Moreover, The BITs also include an investor-states provision to make it easier for Bangladesh and other investor states to resolve international disputes. Usually, this gives investors the right to submit a case to an international arbitral tribunal when a dispute with the host country arises. Common venues through which arbitration is sought are the International Centre for Settlement of Investment Disputes (ICSID), the United Nations Commission on International Trade Law (UNCITRAL) and the International Chamber of Commerce (ICC). Bangladesh has signed BITs with thirty different countries as of now.
- International Agreements: Bangladesh has reached bilateral agreements with the countries that follow to prevent double taxation in investment treaties and promote and protect investment
- Parties to Bilateral Agreements: Belgium, Canadian, Chinese, Denmark, France, Germany, India, Italy, Japan, Poland, Romania, Singapore, South Korea, Sri Lanka, Sweden, Thailand, The Netherlands, and the United Kingdom (including Northern Ireland) are all parties to bilateral agreements. The United States, the Islamic Republic of Iran, the Philippines, Qatar, Australia, Nepal, Turkey, Indonesia, Cyprus, Norway, Finland, and Spain are all the focus of continuing negotiations.

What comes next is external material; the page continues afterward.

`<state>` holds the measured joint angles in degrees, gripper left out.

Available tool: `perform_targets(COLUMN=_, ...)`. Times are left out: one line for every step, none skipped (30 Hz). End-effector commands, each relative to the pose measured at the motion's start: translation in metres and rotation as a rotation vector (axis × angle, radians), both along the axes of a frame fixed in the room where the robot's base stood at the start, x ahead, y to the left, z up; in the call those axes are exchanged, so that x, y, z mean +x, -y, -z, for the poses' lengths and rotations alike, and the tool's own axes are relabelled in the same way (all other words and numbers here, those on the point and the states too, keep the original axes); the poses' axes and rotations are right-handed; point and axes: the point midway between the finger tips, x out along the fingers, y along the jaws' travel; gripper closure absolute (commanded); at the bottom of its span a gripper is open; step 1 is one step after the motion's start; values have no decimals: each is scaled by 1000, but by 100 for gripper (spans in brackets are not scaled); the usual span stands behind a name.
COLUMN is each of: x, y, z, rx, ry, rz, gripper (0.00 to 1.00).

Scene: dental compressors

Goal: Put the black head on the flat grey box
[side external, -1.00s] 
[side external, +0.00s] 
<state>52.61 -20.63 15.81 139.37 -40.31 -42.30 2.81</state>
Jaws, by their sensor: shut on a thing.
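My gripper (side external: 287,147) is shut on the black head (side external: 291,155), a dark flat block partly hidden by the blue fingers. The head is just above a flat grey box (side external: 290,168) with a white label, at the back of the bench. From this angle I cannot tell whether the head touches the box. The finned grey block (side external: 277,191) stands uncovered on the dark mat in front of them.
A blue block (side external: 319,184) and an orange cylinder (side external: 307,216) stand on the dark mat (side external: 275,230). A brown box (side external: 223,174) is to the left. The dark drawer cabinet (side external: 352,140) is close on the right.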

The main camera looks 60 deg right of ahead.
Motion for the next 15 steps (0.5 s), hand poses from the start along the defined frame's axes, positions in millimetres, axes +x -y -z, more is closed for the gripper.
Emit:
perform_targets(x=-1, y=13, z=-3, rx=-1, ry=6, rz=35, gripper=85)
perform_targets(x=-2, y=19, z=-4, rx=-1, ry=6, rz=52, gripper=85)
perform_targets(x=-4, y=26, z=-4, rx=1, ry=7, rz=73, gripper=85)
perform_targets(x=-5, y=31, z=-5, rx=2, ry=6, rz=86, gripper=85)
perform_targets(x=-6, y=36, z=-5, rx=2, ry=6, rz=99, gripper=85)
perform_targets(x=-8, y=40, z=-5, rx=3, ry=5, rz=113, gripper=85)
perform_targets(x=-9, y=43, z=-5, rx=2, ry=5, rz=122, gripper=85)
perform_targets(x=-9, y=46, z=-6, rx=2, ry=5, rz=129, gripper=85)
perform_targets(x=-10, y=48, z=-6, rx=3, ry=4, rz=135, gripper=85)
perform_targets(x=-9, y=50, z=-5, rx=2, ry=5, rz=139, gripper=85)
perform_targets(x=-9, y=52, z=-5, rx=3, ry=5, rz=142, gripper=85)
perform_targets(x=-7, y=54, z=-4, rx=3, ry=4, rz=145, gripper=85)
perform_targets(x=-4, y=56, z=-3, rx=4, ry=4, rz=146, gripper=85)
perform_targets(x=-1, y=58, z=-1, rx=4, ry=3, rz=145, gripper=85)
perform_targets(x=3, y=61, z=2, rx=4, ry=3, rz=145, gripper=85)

- Investment Treaty: Belgium, Canada, France, Germany, Iran, Italy, Japan, Malaysia, Pakistan, Philippines, Poland, Republic of Korea, Romania, Switzerland, Thailand, The Netherlands, Turkey, United Kingdom, USA, and Indonesia. Moreover, India, Hungary, Oman, Moldova, DPRK, Egypt, Austria, Mauritius, and Uzbekistan all those involved in current negotiations. Additionally, Bangladesh is a member of the Standing Committees on Industrial Property Development Cooperation of the WIPO (World Intellectual Property Organization), US OPIC (Overseas Private Investment Corporation), ICSID (International Center for Settlement of Investment Disputes), and MIGA (Multilateral Investment Guarantee Agency).